Bochums Geschäftsführer Kaenzig kritisierte, dass die Begegnung nicht abgebrochen wurde, der DFB stärkte Schiedsrichter Petersen aber den Rücken. Da die Sicherheit der Beteiligten und die ordnungsgemäße Durchführung gewährleistet gewesen seien, habe Petersen korrekt gehandelt.
Drei Jahre Stadionverbot
Der VfL kündigte umgehend einen Einspruch gegen die Spielwertung an und reichte diesen fristgemäß zwei Tage später ein.
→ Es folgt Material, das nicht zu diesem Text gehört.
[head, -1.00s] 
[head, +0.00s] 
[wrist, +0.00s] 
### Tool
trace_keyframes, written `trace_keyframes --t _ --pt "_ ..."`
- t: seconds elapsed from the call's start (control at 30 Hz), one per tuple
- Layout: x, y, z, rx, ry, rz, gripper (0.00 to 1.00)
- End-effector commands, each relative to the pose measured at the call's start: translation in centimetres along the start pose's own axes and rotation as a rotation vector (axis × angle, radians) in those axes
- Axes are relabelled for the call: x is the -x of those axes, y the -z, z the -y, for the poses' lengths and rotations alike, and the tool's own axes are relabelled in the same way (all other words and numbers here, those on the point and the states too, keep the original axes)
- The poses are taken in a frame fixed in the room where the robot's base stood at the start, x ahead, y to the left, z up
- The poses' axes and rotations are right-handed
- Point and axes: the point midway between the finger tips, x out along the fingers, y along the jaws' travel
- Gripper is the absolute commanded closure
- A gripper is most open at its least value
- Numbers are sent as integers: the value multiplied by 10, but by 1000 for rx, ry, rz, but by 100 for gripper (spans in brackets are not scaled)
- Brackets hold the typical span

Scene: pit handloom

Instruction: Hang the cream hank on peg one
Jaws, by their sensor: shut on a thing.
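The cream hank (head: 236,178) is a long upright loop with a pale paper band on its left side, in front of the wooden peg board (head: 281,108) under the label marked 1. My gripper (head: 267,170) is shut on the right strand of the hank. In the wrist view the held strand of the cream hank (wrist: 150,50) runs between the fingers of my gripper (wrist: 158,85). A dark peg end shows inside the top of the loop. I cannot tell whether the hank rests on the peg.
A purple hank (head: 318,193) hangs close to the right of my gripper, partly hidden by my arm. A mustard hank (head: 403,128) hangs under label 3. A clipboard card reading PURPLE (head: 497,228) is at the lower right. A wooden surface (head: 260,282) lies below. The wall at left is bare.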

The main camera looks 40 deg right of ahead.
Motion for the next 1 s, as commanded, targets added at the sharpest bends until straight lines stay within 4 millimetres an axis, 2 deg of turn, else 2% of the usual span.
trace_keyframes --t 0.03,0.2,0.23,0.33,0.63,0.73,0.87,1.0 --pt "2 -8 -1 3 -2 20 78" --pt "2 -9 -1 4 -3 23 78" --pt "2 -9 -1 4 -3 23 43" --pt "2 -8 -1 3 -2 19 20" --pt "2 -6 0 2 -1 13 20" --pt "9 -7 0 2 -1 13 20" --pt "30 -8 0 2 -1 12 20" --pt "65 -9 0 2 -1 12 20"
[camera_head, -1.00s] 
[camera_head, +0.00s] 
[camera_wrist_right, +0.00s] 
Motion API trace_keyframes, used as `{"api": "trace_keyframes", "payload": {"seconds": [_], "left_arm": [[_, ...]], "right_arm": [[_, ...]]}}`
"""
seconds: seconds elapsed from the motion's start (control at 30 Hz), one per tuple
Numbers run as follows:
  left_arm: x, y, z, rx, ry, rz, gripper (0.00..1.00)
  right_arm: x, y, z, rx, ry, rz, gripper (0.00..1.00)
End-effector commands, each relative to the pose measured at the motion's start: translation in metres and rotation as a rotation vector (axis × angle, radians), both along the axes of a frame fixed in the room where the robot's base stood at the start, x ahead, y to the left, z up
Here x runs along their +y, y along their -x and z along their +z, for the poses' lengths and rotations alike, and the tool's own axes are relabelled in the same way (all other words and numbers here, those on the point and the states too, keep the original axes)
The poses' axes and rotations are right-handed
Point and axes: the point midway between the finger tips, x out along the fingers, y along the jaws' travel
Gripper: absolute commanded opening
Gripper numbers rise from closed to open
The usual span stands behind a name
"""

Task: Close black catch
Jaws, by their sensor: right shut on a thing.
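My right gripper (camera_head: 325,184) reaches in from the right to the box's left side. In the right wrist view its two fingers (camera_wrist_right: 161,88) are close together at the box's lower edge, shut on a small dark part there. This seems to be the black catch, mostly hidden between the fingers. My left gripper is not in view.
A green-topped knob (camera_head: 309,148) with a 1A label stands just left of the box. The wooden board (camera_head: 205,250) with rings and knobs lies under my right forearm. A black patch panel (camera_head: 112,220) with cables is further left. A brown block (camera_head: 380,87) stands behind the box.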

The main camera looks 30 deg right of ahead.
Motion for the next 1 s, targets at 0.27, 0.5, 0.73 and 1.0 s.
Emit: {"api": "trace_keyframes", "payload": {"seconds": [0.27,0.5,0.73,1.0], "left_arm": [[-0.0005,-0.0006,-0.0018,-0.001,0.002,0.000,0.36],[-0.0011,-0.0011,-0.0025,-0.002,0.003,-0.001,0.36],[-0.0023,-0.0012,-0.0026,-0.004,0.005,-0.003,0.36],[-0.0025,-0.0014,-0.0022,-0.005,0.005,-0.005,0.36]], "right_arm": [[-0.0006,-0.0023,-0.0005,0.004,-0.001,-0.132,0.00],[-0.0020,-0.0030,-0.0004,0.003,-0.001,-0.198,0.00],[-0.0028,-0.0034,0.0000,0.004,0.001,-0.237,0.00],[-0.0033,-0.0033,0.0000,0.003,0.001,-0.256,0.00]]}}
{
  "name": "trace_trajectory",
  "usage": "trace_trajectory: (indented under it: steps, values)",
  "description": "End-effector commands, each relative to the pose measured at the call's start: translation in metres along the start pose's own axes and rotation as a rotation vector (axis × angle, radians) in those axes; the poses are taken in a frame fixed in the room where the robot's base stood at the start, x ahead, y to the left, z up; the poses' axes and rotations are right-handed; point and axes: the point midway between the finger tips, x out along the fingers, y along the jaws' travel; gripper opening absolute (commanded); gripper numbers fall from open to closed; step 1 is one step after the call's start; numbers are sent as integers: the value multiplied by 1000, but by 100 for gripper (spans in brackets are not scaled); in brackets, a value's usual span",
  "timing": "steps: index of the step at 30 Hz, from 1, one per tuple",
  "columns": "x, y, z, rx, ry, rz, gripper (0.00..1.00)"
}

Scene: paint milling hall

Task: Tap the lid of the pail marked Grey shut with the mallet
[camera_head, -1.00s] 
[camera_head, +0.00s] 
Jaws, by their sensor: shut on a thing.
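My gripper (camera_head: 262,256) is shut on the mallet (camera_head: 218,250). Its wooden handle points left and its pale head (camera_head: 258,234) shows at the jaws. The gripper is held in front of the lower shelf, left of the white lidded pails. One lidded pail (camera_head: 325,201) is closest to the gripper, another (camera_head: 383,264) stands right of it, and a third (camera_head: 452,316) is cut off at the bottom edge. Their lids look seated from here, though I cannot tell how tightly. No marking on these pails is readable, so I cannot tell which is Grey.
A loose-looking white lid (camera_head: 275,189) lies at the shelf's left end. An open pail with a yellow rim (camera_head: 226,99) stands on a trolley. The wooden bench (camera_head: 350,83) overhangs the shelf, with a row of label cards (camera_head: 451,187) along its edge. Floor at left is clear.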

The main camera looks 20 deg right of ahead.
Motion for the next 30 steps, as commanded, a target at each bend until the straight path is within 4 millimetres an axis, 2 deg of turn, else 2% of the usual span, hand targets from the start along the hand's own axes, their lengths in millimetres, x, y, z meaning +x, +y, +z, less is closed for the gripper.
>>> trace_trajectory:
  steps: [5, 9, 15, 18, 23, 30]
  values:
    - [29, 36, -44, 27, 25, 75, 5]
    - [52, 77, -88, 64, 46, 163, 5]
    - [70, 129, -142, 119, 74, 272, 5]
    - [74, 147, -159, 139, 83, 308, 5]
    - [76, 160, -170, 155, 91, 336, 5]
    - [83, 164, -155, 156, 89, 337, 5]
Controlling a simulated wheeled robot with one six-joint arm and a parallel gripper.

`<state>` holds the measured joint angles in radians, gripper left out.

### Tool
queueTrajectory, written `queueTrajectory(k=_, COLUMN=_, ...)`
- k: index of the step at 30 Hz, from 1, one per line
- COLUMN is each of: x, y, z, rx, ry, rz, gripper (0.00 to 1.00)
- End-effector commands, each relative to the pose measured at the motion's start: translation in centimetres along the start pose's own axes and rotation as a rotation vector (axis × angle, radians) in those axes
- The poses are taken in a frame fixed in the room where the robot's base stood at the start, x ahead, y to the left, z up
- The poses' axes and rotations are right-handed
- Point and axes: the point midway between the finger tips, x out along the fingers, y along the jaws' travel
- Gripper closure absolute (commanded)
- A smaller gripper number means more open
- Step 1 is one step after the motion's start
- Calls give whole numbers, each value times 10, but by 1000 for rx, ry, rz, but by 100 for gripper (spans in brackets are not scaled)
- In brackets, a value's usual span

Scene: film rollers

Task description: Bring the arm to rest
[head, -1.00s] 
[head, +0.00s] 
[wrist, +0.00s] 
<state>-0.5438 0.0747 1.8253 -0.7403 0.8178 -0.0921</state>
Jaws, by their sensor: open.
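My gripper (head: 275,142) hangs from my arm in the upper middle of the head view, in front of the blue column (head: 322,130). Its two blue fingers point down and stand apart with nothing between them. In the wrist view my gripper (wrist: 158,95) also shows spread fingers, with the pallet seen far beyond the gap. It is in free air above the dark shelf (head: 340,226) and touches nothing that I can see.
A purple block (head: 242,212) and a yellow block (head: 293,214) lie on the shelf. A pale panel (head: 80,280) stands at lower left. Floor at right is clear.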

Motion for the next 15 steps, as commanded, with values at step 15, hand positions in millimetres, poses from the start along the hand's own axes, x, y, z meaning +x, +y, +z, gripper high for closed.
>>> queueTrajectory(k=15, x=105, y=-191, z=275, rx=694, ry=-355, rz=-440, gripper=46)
Dabei berief sich der Tabellenletzte auf Paragraf 17, 2b der Rechts- und Verfahrensordnung des DFB. Demnach sei ein Einspruch möglich bei einer „Schwächung der eigenen Mannschaft durch einen während des Spiels eingetretenen Umstand, der unabwendbar war und nicht mit dem Spiel und einer dabei erlittenen Verletzung im Zusammenhang steht“.
Ein Tatverdächtiger wurde noch während des Spiels ausfindig gemacht und der Polizei übergeben. Gegen den 27-Jährigen wird wegen gefährlicher Körperverletzung ermittelt. „Wir haben das längstmögliche bundesweite Stadionverbot ausgesprochen, was ein Verein aussprechen kann“, erklärte Unions Pressesprecher Christian Arbeit wenige Tage nach dem Spiel. Es beträgt drei Jahre. (mit dpa)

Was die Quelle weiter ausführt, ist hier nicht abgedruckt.